Robot tool calls:
(begin)
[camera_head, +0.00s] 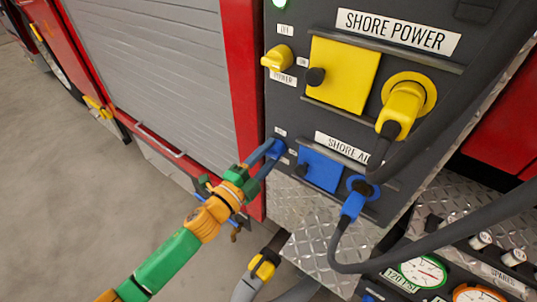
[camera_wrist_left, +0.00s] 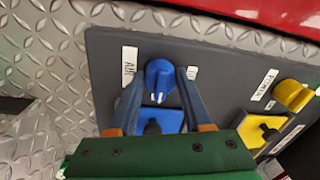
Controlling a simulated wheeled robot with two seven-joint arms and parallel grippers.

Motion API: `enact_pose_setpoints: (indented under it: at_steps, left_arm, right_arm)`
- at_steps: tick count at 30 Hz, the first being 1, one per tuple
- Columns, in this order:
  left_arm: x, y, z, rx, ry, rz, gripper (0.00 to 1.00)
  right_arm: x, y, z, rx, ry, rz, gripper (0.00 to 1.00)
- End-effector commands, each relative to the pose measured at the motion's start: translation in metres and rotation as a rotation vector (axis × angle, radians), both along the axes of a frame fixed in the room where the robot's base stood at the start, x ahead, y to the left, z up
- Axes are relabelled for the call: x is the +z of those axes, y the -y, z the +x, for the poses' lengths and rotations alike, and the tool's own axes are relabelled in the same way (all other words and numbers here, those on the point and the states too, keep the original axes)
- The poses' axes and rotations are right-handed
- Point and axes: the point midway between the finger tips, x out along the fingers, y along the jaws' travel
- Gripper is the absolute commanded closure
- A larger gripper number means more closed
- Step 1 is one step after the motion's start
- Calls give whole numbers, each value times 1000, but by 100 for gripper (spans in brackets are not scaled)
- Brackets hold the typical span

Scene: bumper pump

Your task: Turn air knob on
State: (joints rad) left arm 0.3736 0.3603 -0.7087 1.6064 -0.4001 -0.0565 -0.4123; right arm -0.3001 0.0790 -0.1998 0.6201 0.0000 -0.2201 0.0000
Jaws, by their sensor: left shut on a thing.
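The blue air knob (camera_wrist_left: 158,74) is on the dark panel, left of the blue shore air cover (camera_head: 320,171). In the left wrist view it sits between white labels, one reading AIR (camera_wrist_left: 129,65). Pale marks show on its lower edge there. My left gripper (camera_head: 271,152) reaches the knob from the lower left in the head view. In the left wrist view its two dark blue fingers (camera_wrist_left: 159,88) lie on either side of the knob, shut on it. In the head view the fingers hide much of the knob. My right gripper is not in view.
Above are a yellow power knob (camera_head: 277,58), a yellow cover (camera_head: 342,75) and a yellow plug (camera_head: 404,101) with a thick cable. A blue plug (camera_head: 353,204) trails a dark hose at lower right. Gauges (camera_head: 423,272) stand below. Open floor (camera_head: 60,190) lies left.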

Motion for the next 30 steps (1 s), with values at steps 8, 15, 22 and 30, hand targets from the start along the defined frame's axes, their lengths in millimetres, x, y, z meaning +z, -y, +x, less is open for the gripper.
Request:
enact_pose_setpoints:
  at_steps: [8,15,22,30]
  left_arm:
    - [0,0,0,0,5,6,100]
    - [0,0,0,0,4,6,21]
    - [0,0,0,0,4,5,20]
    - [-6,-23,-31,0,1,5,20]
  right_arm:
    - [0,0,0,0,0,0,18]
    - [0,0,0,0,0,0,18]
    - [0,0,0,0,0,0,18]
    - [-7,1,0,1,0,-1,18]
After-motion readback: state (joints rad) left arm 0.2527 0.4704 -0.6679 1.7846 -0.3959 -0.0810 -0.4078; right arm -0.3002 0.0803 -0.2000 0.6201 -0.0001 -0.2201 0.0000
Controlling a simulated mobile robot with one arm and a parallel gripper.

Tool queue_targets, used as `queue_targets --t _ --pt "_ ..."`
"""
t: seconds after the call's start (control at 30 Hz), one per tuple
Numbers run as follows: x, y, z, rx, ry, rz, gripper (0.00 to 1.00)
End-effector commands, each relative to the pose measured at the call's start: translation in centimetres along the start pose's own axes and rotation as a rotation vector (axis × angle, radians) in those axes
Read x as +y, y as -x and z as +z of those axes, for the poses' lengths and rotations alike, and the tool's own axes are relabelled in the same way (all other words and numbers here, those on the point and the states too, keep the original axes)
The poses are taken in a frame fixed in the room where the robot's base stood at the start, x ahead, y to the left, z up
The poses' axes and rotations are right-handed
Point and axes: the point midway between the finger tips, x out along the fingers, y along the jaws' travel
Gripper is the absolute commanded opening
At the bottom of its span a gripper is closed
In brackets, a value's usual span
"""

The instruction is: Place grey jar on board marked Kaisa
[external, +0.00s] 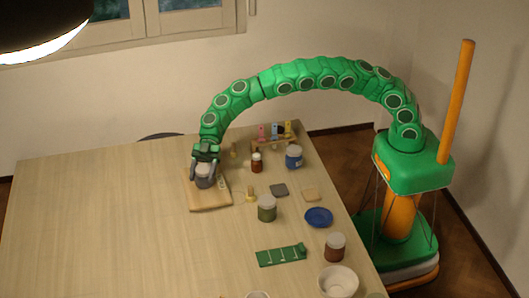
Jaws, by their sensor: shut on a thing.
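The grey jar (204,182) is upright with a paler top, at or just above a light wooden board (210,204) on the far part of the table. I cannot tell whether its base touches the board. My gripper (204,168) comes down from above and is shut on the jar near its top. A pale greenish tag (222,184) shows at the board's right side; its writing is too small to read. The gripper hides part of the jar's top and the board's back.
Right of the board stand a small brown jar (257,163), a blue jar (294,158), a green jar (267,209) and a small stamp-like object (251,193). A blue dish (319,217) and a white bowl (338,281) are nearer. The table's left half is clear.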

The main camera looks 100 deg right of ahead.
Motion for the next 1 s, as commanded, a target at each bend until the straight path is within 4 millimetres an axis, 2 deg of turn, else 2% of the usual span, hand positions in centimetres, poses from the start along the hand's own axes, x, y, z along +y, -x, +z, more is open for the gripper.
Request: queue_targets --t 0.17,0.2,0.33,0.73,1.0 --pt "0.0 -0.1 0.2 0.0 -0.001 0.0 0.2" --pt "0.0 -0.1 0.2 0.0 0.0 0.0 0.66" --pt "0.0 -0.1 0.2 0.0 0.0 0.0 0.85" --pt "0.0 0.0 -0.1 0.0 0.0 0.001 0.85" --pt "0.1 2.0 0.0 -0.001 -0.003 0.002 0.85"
(end)
(begin)
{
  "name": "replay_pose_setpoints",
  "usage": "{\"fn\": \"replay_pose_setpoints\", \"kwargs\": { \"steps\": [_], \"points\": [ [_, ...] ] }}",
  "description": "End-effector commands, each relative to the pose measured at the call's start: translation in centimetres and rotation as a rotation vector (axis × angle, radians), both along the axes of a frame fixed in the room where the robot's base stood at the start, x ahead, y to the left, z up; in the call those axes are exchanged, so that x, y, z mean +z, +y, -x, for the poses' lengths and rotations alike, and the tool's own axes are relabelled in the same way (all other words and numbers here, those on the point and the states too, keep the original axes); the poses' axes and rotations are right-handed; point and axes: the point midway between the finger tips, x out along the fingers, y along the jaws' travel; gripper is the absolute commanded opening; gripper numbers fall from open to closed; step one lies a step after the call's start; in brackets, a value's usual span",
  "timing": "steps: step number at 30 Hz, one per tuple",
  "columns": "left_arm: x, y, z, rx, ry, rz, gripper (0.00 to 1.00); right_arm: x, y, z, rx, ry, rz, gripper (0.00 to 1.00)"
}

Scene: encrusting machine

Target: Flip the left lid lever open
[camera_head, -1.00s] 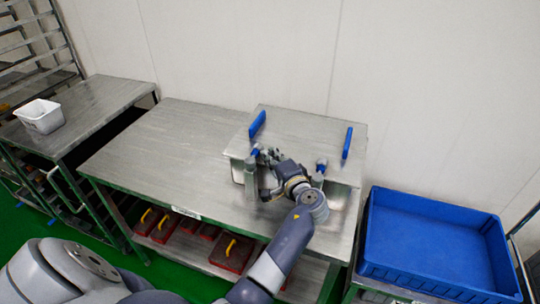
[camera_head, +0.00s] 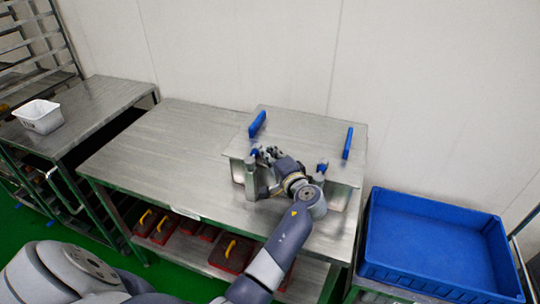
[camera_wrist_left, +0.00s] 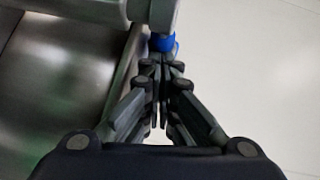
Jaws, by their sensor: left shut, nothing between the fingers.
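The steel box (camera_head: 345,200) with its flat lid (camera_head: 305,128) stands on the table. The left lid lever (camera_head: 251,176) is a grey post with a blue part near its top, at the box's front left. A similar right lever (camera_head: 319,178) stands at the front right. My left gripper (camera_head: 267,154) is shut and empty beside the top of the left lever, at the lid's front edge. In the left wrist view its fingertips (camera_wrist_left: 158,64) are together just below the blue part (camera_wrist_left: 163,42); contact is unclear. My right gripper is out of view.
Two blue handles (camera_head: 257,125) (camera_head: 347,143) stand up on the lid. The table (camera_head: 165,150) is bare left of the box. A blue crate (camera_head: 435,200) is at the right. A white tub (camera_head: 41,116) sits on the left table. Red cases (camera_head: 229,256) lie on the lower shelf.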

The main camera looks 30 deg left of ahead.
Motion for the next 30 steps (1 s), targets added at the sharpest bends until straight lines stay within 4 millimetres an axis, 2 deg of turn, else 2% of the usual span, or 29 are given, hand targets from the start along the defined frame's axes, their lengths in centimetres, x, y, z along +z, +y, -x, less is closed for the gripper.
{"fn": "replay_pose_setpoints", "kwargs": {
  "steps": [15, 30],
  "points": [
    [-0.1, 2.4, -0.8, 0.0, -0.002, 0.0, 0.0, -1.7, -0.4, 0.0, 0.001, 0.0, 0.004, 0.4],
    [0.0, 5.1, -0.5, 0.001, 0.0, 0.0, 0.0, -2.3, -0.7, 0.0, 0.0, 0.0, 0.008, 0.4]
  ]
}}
(end)
— Requirement —
State the number of lines in this listing that contain the string "looks", and add nothing else.

— Answer to the problem —
2